* [OBJECTIVE]:
Everything in the listing below from the line containing "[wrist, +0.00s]" through the line containing "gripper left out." should be repeated exactly; leave out every other line.

+++++

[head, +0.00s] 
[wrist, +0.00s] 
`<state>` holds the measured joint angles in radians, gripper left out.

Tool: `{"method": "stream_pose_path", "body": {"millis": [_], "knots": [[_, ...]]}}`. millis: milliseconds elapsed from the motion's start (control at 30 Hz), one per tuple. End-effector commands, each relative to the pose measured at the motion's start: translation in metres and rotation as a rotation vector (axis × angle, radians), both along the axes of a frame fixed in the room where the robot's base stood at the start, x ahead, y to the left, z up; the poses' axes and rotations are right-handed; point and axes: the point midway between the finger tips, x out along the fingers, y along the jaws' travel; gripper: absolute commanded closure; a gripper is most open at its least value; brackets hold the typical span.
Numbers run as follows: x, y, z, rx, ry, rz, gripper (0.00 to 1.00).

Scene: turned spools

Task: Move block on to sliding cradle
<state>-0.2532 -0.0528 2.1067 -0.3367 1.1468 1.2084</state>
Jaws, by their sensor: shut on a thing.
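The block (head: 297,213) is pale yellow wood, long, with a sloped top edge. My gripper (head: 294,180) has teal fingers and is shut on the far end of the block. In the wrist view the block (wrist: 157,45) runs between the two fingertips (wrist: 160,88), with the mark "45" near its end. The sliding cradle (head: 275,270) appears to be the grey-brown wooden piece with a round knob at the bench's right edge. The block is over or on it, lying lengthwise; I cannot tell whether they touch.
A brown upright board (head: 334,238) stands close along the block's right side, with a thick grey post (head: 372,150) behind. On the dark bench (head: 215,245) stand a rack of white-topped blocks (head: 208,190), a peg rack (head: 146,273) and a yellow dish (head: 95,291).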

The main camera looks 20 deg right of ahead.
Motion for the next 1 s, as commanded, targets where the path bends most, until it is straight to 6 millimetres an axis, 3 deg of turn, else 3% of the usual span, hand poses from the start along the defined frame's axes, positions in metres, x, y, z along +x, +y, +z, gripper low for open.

+++++

* [REPLY TO THE EXERCISE]:
[wrist, +0.00s] 
`<state>` holds the measured joint angles in radians, gripper left out.

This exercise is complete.